Sit quietly with your eyes closed and say, “The person I need to forgive is ___________ and I forgive them for ___________.”
Do this over and over. You will have many things to forgive some for and only one or two to forgive others for. If you have a partner, let him say to you, “Thank you, I set you free now.” If you do not, then imagine the person you are forgiving saying it to you. Do this for at least five or ten minutes. Search your heart for the injustices you still carry. Then let them go.
When you have cleared as much as you can for now, turn your attention to yourself. Say out loud to yourself, “I forgive myself for ___________.”
Do this for another five minutes or so. These are powerful exercises and good to do at least once a week to clear out any remaining rubbish. Some experiences are easy to let go and some we have to chip away at, until suddenly one day they let go and dissolve.
POSITIVE AFFIRMATIONS: FORGIVENESS
• The door to my heart opens inward. I move through forgiveness to love.
• Today I listen to my feelings, and I am gentle with myself. I know that all of my feelings are my friends.

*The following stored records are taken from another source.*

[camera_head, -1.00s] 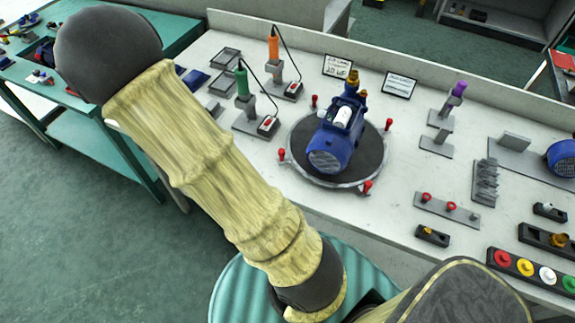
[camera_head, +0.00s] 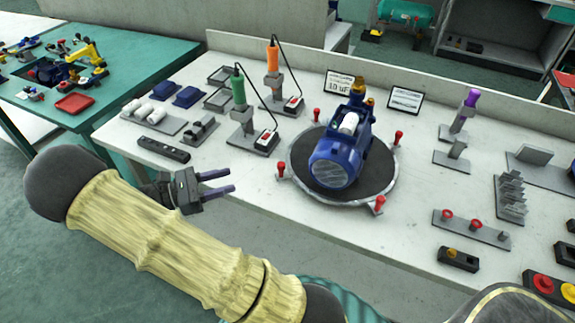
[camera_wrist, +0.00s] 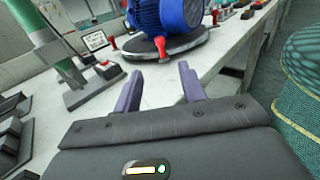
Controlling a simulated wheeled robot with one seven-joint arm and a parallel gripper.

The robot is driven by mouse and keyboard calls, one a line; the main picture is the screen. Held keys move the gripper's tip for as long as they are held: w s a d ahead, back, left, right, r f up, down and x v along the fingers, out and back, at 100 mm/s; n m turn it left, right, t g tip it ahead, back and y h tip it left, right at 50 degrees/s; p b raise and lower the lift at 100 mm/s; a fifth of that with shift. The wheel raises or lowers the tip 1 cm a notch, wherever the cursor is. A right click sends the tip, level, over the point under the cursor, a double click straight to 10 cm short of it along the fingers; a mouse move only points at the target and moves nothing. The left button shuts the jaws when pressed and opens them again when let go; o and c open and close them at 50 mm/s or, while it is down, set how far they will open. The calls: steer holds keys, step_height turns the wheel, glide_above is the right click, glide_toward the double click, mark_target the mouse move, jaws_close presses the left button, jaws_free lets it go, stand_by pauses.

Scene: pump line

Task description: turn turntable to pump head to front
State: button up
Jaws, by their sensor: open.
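The turntable (camera_head: 375,187) is a round dark plate with a grey rim and several red knobs around it, on the white bench. A blue pump (camera_head: 337,163) with brass fittings stands on it; its round ribbed end faces the bench's front edge. In the wrist view the turntable rim (camera_wrist: 180,45) and the pump's lower part (camera_wrist: 165,14) show ahead of the fingers. A red knob (camera_wrist: 160,46) stands beyond the fingertips. My gripper (camera_head: 228,181) is open and empty, left of the turntable near the front edge, apart from it. It also shows in the wrist view (camera_wrist: 158,80).
A green screwdriver on a stand (camera_head: 241,110) and an orange one (camera_head: 273,70) stand left of the turntable. Grey fixtures (camera_head: 155,118) lie on the bench's left. A plate with red rings (camera_head: 470,228) lies to the right. Bare bench separates my gripper from the turntable.

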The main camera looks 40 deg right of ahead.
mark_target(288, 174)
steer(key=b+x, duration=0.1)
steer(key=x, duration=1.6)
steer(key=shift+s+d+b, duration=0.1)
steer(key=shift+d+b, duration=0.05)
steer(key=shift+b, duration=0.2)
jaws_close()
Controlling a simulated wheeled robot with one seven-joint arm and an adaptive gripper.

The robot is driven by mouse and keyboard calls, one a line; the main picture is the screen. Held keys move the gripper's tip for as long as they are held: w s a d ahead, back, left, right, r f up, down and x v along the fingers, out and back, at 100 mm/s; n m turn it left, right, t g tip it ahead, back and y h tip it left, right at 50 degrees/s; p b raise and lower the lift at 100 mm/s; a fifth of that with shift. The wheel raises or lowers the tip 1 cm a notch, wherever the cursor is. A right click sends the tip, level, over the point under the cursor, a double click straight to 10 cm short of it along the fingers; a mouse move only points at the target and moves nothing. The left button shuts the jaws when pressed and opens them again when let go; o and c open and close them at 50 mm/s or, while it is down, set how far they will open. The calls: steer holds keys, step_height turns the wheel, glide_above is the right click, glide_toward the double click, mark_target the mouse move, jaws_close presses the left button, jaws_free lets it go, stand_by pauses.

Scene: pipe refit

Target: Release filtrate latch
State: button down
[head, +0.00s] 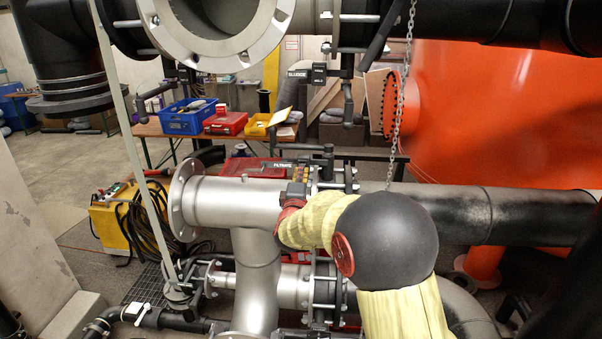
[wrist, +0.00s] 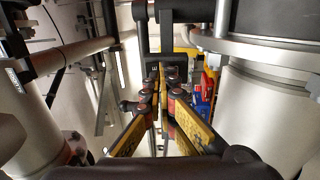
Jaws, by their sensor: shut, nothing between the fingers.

• The past is over, so it has no power now. The thoughts of this moment create my future.
• It is no fun being a victim. I refuse to be helpless anymore. I claim my own power.
• I give myself the gift of freedom from the past, and move with joy into the now.
• I get the help I need, when I need it, from various sources. My support system is strong and loving.
• There is no problem so big or so small that it cannot be solved with love.
• I am ready to be healed. I am willing to forgive. All is well.
• When I make a mistake, I realize that it is only part of the learning process.
• I move beyond forgiveness to understanding, and I have compassion for all.
• Each day is a new opportunity. Yesterday is over and done. Today is the first day of my future.
• I know that old, negative patterns no longer limit me. I let them go with ease.
• I am forgiving, loving, gentle, and kind, and I know that life loves me.
• As I forgive myself, it becomes easier to forgive others.
• I love and accept my family members exactly as they are right now.